--- Given problem ---
Leave out every picture, and output exactly the lines from the line containing "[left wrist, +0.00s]" through the last line of the data.

--- Data extract ---
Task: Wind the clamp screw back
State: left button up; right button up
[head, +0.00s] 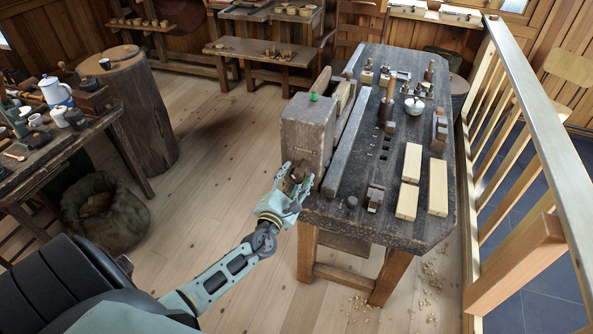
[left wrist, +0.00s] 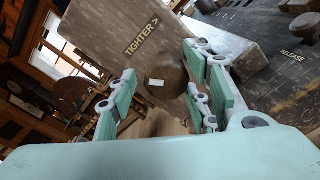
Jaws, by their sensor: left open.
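The clamp screw's round brown head (left wrist: 166,80), with a small pale mark on it, stands out from the grey block of the bench vise (head: 306,132). In the left wrist view the block (left wrist: 125,30) bears the words "TIGHTER >". My left gripper (head: 295,180) is open at the block's near face, its fingers on either side of the screw head. In the left wrist view a gap shows by the left finger; whether the right fingers touch the head I cannot tell. In the head view the gripper mostly hides the screw head. My right gripper is not in view.
A sack (head: 105,210) and a side table stand left; a railing (head: 540,110) runs right.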

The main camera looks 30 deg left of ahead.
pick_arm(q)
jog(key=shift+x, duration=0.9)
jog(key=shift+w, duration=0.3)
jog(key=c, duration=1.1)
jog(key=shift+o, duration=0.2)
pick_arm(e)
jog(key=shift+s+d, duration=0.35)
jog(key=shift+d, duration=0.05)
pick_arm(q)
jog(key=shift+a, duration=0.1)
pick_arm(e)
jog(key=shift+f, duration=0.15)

--- The result ---
[left wrist, +0.00s] 
Jaws, by their sensor: left open.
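The clamp screw's round brown head (left wrist: 166,80), with a small pale mark on it, stands out from the grey block of the bench vise (head: 306,132). In the left wrist view the block (left wrist: 125,30) bears the words "TIGHTER >". My left gripper (head: 295,180) is open at the block's near face, its fingers on either side of the screw head. In the left wrist view a gap shows by the left finger; whether the right fingers touch the head I cannot tell. In the head view the gripper mostly hides the screw head. My right gripper is not in view.
A sack (head: 105,210) and a side table stand left; a railing (head: 540,110) runs right.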

The main camera looks 30 deg left of ahead.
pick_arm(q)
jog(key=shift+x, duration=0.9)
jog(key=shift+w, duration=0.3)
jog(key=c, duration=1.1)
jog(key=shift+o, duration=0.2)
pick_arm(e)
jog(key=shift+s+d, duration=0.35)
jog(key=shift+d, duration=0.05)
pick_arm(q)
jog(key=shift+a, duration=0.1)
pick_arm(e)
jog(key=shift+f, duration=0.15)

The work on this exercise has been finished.